Skip the pictures and quote all of the lines exactly.
— BEGIN Provided material —
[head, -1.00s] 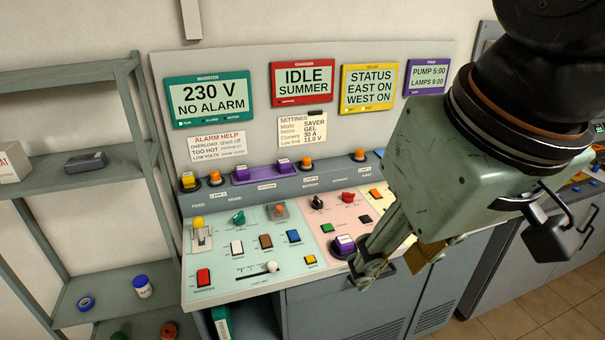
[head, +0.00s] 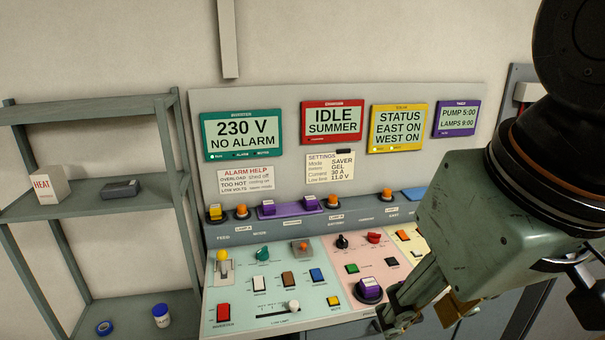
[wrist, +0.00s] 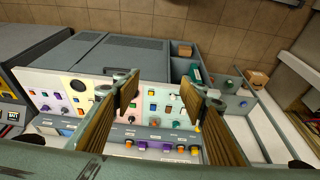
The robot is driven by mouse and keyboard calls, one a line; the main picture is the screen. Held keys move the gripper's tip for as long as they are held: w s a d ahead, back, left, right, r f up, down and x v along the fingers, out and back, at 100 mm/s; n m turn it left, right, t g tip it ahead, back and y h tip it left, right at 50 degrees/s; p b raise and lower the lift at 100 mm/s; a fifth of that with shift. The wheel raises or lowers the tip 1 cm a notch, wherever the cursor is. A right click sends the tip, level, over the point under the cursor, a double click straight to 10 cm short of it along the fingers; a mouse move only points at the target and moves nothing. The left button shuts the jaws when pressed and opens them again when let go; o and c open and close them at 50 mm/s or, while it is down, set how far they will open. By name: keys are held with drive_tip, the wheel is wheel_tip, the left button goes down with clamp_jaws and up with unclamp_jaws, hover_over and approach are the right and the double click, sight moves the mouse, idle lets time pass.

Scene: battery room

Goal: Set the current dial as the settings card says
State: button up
— END Provided material —
== Solution to the problem ==
[head, -1.00s] 
[head, +0.00s] 
[wrist, +0.00s] 
The robot is driven by mouse and keyboard calls, one a line; the main picture is the screen. Held keys move the gripper's tip for as long as they are held: w s a d ahead, back, left, right, r f up, down and x v along the fingers, out and back, at 100 mm/s; n m turn it left, right, t g tip it ahead, back and y h tip it left, right at 50 degrees/s; p b raise and lower the lift at 100 mm/s; a fifth of that with shift. The wheel raises or lowers the tip 1 cm a notch, wherever the cursor is. A right click sends the tip, level, over the point under the cursor, a double click straight to 10 cm short of it along the fingers; a mouse move only points at the target and moves nothing. The left button shuts the jaws when pressed and opens them again when let go; o and c open and close them at 50 mm/s or, while it is down, set how far they will open. By name: keys are held with drive_tip, the wheel is wheel_tip, the left button goes down with clamp_jaws and up with unclamp_jaws, hover_over and approach are the right and the double click, sight moves the mouse, idle lets time pass.

Scene: battery room

Goal: Set the current dial as the settings card says
State: button up

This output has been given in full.